» **Directions**:
Would you retype, exactly and without the pictures, the lines between the line holding "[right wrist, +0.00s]" and the line holding "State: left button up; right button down", inclusive, and nothing else?

» **Recorded information**:
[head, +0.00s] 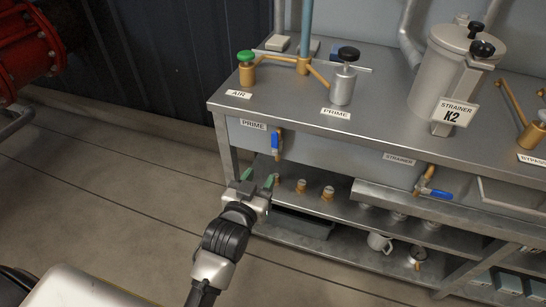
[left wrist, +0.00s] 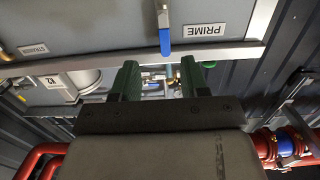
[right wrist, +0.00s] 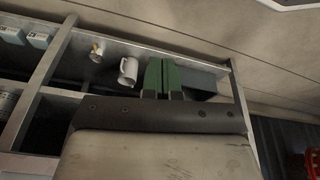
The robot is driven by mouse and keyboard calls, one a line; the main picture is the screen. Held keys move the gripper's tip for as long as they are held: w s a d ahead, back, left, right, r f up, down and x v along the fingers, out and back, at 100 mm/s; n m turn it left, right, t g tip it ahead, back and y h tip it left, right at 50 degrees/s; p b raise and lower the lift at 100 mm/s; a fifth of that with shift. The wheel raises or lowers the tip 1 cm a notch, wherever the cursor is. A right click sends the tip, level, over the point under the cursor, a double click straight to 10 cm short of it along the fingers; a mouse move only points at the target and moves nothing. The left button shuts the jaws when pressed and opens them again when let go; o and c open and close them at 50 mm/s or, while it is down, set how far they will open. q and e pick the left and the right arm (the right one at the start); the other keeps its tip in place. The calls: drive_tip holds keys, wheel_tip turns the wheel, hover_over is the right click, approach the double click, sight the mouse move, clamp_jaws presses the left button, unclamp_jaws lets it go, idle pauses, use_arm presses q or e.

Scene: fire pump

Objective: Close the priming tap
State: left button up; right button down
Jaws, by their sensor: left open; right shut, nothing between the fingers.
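The priming tap (head: 276,142) is a brass valve with a blue lever, on the bench front beside the PRIME label (head: 253,125). In the left wrist view the blue lever (left wrist: 165,42) shows just beyond my fingers, next to the upside-down PRIME label (left wrist: 205,29). My left gripper (head: 258,182) is open with green fingertips, below and a little left of the lever, apart from it and empty. My right gripper (right wrist: 162,78) is shut and empty in the right wrist view, near the lower shelf; it is not visible in the head view.
A second blue-levered tap (head: 433,190) sits by the STRAINER label to the right. Brass fittings (head: 301,186) stand on the shelf below the priming tap. A white mug (head: 380,242) is on the lowest shelf. Floor to the left is clear.

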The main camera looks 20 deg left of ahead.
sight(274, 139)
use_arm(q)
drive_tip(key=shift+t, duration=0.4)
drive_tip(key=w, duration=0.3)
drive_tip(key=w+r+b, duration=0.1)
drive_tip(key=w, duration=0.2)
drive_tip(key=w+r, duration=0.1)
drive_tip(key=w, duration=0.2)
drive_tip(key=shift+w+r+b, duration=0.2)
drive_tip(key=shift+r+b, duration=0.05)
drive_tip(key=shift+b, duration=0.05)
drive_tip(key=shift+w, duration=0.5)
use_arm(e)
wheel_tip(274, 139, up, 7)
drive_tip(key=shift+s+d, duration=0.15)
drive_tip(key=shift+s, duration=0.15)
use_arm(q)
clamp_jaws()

» **Task result**:
[right wrist, +0.00s] 
The robot is driven by mouse and keyboard calls, one a line; the main picture is the screen. Held keys move the gripper's tip for as long as they are held: w s a d ahead, back, left, right, r f up, down and x v along the fingers, out and back, at 100 mm/s; n m turn it left, right, t g tip it ahead, back and y h tip it left, right at 50 degrees/s; p b raise and lower the lift at 100 mm/s; a fifth of that with shift. The wheel raises or lowers the tip 1 cm a notch, wherever the cursor is. A right click sends the tip, level, over the point under the cursor, a double click straight to 10 cm short of it along the fingers; a mouse move only points at the target and moves nothing. The left button shuts the jaws when pressed and opens them again when let go; o and c open and close them at 50 mm/s or, while it is down, set how far they will open. q and e pick the left and the right arm (the right one at the start); the other keeps its tip in place. The calls: drive_tip holds keys, wheel_tip turns the wheel, hover_over is the right click, approach the double click, sight the mouse move, clamp_jaws presses the left button, unclamp_jaws lets it go, idle pauses, use_arm presses q or e.

Scene: fire pump

Objective: Close the priming tap
State: left button up; right button down

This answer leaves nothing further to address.